What this task involves — Set down each record exactly as written.

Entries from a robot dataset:

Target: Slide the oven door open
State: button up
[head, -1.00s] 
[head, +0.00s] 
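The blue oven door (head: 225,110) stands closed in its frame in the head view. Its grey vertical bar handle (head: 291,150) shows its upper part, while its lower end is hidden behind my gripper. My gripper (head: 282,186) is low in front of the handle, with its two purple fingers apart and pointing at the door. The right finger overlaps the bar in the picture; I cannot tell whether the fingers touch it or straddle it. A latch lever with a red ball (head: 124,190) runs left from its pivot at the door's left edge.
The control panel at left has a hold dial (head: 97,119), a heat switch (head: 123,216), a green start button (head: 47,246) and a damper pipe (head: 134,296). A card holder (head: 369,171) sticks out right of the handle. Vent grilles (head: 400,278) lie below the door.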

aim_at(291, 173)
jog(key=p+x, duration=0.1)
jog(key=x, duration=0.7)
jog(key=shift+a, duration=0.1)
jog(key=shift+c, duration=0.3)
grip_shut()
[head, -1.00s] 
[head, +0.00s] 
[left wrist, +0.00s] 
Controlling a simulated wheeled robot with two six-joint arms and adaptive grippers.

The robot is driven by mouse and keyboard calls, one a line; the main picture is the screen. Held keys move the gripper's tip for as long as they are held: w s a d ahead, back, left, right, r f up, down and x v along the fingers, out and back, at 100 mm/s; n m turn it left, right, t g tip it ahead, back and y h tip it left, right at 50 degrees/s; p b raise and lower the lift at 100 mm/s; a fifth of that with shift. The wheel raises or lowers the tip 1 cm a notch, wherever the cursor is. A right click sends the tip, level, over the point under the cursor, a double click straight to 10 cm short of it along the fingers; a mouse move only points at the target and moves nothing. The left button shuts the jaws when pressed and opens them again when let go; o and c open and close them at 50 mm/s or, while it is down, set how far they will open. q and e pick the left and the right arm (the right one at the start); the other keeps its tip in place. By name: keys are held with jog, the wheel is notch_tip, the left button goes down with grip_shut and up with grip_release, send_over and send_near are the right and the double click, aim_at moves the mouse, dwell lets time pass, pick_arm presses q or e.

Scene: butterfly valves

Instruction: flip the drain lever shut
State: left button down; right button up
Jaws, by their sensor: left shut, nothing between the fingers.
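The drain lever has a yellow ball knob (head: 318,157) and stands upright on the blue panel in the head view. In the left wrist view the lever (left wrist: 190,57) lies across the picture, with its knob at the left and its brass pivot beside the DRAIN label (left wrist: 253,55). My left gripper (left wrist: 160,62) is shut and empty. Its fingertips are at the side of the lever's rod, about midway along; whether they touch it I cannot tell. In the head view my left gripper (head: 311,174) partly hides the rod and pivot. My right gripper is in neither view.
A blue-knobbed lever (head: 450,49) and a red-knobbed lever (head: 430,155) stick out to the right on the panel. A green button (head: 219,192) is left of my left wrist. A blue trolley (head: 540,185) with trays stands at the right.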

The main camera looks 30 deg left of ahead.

Exercise output —
Target: Slide the oven door open
State: button up
[head, -1.00s] 
[head, +0.00s] 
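The blue oven door (head: 225,110) stands closed in its frame in the head view. Its grey vertical bar handle (head: 291,150) shows its upper part, while its lower end is hidden behind my gripper. My gripper (head: 282,186) is low in front of the handle, with its two purple fingers apart and pointing at the door. The right finger overlaps the bar in the picture; I cannot tell whether the fingers touch it or straddle it. A latch lever with a red ball (head: 124,190) runs left from its pivot at the door's left edge.
The control panel at left has a hold dial (head: 97,119), a heat switch (head: 123,216), a green start button (head: 47,246) and a damper pipe (head: 134,296). A card holder (head: 369,171) sticks out right of the handle. Vent grilles (head: 400,278) lie below the door.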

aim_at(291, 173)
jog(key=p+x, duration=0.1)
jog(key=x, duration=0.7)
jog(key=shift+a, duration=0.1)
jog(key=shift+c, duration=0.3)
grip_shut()
[head, -1.00s] 
[head, +0.00s] 
[left wrist, +0.00s] 
Controlling a simulated wheeled robot with two six-joint arms and adaptive grippers.

The robot is driven by mouse and keyboard calls, one a line; the main picture is the screen. Held keys move the gripper's tip for as long as they are held: w s a d ahead, back, left, right, r f up, down and x v along the fingers, out and back, at 100 mm/s; n m turn it left, right, t g tip it ahead, back and y h tip it left, right at 50 degrees/s; p b raise and lower the lift at 100 mm/s; a fifth of that with shift. The wheel raises or lowers the tip 1 cm a notch, wherever the cursor is. A right click sends the tip, level, over the point under the cursor, a double click straight to 10 cm short of it along the fingers; a mouse move only points at the target and moves nothing. The left button shuts the jaws when pressed and opens them again when let go; o and c open and close them at 50 mm/s or, while it is down, set how far they will open. q and e pick the left and the right arm (the right one at the start); the other keeps its tip in place. By name: keys are held with jog, the wheel is notch_tip, the left button goes down with grip_shut and up with grip_release, send_over and send_near are the right and the double click, aim_at moves the mouse, dwell lets time pass, pick_arm presses q or e.

Scene: butterfly valves

Instruction: flip the drain lever shut
State: left button down; right button up
Jaws, by their sensor: left shut, nothing between the fingers.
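The drain lever has a yellow ball knob (head: 318,157) and stands upright on the blue panel in the head view. In the left wrist view the lever (left wrist: 190,57) lies across the picture, with its knob at the left and its brass pivot beside the DRAIN label (left wrist: 253,55). My left gripper (left wrist: 160,62) is shut and empty. Its fingertips are at the side of the lever's rod, about midway along; whether they touch it I cannot tell. In the head view my left gripper (head: 311,174) partly hides the rod and pivot. My right gripper is in neither view.
A blue-knobbed lever (head: 450,49) and a red-knobbed lever (head: 430,155) stick out to the right on the panel. A green button (head: 219,192) is left of my left wrist. A blue trolley (head: 540,185) with trays stands at the right.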

The main camera looks 30 deg left of ahead.

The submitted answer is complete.